The opinions and other matters in this letter are qualified in their entirety and subject to the following:

 

A. We express no opinion as to the laws of any jurisdiction other than the laws of the State of New York.

 

B. The matters expressed in this letter are subject to and qualified and limited by (i) applicable bankruptcy, insolvency, fraudulent transfer and conveyance, reorganization, moratorium and similar laws affecting creditors’ rights and remedies generally; (ii) general principles of equity, including without limitation, concepts of materiality, reasonableness, good faith and fair dealing and the possible unavailability of specific performance or injunctive relief (regardless of whether considered in a proceeding in equity or at law); and (iii) securities laws and public policy underlying such laws with respect to rights to indemnification and contribution.

 

C. This opinion letter is limited to the matters expressly stated herein and no opinion is to be inferred or implied beyond the opinion expressly set forth herein. We undertake no, and hereby disclaim any, obligation to make any inquiry after the date hereof or to advise you of any changes in any matter set forth herein, whether based on a change in the law, a change in any fact relating to the Company or any other person or any other circumstance.

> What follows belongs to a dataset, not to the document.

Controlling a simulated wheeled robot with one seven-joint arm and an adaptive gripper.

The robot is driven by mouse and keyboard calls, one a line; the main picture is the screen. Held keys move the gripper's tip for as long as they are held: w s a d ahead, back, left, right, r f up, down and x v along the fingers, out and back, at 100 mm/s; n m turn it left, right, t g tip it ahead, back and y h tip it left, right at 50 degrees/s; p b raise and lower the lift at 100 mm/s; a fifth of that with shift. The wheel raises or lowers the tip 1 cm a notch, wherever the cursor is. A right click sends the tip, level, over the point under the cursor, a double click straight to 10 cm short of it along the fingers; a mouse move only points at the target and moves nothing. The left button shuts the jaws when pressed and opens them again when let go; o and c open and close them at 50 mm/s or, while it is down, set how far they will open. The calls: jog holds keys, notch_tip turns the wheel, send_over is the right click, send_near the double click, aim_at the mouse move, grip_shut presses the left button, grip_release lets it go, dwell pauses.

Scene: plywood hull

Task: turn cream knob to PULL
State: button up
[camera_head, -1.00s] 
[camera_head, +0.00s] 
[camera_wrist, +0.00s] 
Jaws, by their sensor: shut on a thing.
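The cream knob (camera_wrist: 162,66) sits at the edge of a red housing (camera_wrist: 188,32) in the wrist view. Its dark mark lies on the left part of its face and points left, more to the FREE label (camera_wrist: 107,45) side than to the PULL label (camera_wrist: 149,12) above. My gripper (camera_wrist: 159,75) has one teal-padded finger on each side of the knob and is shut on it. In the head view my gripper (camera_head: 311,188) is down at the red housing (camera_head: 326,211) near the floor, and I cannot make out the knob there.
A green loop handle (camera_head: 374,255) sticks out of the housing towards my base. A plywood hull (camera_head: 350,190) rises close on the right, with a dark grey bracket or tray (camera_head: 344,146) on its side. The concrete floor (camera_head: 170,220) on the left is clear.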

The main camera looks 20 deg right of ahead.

We hereby consent to the filing of this opinion as an exhibit to a Current Report on Form 8-K filed by the Company with the Commission on or about the date hereof, to the incorporation by reference of this opinion into the Registration Statement and to the use of our name in the


The Laclede Group, Inc.

August 19, 2014

Page 3

 

Prospectus and the Prospectus Supplement, in each case forming a part of the Registration Statement and under the caption “Legal Matters”. In giving this consent, we do not thereby admit that we are within the category of persons whose consent is required under Section 7 of the Act and the rules and regulations thereunder.